◆ **RECORDS SUPPLIED**
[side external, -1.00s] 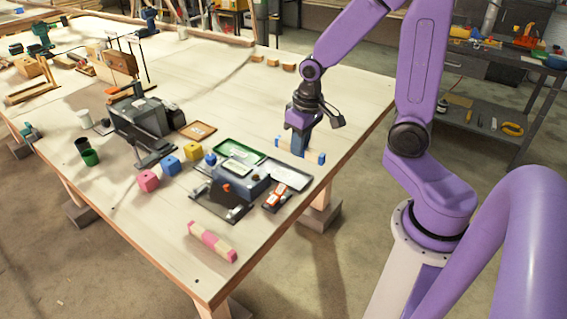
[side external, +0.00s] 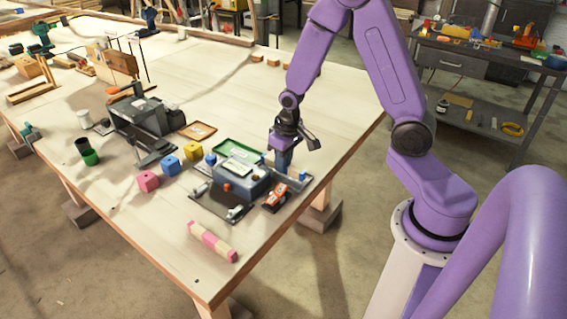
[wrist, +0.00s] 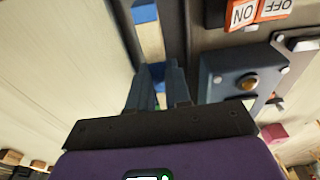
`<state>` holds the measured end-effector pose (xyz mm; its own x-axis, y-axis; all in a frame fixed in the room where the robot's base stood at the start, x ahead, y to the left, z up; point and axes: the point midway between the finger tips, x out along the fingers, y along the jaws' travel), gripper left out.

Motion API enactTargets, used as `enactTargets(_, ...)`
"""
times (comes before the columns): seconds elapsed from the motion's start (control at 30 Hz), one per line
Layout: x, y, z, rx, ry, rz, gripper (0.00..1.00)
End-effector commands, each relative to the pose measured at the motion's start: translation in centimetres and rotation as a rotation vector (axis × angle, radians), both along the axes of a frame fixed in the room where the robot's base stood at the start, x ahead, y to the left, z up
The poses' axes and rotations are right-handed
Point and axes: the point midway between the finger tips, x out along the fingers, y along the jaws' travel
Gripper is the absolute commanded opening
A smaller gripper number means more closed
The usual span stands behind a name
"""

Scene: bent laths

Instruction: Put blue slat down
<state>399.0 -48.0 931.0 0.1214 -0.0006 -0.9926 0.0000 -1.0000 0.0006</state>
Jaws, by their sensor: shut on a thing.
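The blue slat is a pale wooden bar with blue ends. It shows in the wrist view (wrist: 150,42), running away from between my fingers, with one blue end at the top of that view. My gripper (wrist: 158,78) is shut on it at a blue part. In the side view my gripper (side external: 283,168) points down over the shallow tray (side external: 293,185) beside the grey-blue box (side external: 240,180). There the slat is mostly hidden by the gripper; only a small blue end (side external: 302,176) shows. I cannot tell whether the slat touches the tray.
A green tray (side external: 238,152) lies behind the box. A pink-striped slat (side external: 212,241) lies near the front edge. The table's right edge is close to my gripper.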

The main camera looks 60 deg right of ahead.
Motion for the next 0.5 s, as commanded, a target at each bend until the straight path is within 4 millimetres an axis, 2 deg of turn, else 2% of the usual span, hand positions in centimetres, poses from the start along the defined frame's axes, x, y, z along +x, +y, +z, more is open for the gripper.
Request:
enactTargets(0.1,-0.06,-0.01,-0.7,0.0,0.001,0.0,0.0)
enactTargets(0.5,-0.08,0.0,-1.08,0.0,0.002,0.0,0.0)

--

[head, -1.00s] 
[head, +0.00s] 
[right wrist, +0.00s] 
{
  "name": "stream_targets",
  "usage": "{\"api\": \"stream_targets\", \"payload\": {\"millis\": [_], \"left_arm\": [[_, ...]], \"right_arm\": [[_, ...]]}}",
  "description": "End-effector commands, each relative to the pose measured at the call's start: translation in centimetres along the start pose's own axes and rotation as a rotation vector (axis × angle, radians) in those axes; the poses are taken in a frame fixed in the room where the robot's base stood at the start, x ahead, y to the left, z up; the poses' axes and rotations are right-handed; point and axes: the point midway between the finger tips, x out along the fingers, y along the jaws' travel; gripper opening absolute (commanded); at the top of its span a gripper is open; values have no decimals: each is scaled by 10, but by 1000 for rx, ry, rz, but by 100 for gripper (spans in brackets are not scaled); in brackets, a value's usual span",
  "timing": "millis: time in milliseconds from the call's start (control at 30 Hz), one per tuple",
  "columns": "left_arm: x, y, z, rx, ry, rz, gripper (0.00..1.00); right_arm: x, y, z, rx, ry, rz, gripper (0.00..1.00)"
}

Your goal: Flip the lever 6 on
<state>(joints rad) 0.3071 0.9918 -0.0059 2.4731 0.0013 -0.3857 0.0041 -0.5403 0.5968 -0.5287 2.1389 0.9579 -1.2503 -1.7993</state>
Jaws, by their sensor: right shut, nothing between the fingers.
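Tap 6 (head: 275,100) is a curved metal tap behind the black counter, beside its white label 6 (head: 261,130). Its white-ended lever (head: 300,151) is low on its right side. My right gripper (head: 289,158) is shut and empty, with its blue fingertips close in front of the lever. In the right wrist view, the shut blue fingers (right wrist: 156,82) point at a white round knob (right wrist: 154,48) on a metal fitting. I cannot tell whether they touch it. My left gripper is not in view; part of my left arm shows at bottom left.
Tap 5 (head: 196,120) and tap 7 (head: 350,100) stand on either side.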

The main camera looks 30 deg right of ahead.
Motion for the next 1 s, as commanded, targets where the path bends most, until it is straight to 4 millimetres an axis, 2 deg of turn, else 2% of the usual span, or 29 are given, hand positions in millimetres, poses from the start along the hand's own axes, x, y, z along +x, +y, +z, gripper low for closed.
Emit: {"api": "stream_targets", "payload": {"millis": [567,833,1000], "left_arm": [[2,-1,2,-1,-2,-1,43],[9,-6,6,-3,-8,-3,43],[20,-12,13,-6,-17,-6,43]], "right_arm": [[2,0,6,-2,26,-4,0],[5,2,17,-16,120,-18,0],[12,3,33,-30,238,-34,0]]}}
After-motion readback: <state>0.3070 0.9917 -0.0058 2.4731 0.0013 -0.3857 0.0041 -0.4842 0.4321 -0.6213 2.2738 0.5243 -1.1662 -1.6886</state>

◆ **SHORT TASK**
Pull out every line in the data above that has the word "path".

◆ **SOLVED PROBLEM**
Motion for the next 0.5 s, as commanded, a target at each bend until the straight path is within 4 millimetres an axis, 2 deg of turn, else 2% of the usual span, hand positions in centimetres, poses from the start along the defined frame's axes, x, y, z along +x, +y, +z, more is open for the gripper.
Motion for the next 1 s, as commanded, targets where the path bends most, until it is straight to 4 millimetres an axis, 2 deg of turn, else 2% of the usual span, or 29 are given, hand positions in millimetres, poses from the start along the hand's own axes, x, y, z along +x, +y, +z, gripper low for closed.

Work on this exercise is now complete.